## Exercise objective
Reproduce exactly and only the lines running from the one with "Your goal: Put" through the one with "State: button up", both end lines included.

## Entries
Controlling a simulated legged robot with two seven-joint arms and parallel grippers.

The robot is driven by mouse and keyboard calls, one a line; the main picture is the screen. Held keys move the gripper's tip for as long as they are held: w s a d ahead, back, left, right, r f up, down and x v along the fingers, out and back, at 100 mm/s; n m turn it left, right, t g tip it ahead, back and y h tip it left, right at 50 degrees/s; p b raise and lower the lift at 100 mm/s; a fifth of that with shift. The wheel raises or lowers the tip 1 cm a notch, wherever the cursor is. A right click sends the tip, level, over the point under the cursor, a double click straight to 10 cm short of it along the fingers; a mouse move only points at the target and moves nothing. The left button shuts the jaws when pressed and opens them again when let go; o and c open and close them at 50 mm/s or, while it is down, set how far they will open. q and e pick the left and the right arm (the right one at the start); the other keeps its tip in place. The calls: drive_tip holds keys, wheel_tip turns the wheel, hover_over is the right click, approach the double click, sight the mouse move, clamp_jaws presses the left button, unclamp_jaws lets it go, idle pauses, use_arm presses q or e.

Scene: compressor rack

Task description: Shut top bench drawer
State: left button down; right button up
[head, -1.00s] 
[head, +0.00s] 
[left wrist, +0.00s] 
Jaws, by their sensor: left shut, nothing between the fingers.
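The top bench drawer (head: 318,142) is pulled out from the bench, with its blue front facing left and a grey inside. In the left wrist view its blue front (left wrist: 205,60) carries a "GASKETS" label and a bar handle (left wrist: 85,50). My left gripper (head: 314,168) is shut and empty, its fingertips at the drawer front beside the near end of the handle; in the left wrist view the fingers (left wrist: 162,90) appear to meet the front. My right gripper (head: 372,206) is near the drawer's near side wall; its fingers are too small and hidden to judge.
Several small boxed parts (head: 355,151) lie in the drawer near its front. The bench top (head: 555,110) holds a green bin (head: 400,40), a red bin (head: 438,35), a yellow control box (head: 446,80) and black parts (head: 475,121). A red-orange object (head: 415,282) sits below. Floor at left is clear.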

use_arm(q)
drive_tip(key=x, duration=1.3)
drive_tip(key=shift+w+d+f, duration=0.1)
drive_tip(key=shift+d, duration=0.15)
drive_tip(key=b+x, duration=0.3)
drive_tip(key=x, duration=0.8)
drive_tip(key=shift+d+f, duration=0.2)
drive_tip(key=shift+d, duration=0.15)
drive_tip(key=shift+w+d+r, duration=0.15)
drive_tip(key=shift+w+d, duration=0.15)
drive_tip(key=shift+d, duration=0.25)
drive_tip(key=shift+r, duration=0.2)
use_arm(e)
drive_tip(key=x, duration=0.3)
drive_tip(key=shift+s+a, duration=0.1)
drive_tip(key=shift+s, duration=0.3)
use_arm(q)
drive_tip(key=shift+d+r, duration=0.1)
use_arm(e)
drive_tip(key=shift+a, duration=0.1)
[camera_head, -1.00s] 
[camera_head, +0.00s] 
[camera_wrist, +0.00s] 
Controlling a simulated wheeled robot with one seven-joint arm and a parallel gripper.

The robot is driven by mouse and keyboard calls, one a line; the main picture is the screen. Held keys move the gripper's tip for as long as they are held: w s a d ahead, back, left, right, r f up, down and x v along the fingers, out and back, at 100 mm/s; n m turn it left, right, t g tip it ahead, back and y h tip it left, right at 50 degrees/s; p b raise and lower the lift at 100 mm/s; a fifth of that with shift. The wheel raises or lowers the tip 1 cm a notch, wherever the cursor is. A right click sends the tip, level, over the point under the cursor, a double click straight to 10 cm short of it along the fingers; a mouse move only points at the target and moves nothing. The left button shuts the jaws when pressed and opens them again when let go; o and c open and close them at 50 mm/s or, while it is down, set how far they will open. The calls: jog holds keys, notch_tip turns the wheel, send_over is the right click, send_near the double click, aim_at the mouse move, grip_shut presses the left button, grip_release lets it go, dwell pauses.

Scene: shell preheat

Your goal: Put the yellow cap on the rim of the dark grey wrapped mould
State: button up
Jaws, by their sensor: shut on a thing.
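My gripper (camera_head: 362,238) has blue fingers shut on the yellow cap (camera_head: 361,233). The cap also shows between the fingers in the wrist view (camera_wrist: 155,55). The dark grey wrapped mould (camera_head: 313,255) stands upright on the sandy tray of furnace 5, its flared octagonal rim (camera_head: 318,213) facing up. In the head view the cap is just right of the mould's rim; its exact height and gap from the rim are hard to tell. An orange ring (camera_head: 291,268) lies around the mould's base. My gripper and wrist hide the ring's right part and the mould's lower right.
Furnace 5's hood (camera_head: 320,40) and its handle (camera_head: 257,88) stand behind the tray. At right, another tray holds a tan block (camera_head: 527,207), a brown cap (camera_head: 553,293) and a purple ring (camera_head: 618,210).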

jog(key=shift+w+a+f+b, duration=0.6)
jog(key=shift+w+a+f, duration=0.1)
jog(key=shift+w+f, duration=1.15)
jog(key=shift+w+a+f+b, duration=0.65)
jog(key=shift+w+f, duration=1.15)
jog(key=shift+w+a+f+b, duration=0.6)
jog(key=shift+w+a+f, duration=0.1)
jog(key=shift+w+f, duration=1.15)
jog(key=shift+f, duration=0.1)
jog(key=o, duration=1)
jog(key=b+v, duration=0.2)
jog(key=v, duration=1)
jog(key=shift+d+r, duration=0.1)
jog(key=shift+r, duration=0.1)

## Exercise output
Your goal: Put the yellow cap on the rim of the dark grey wrapped mould
State: button up

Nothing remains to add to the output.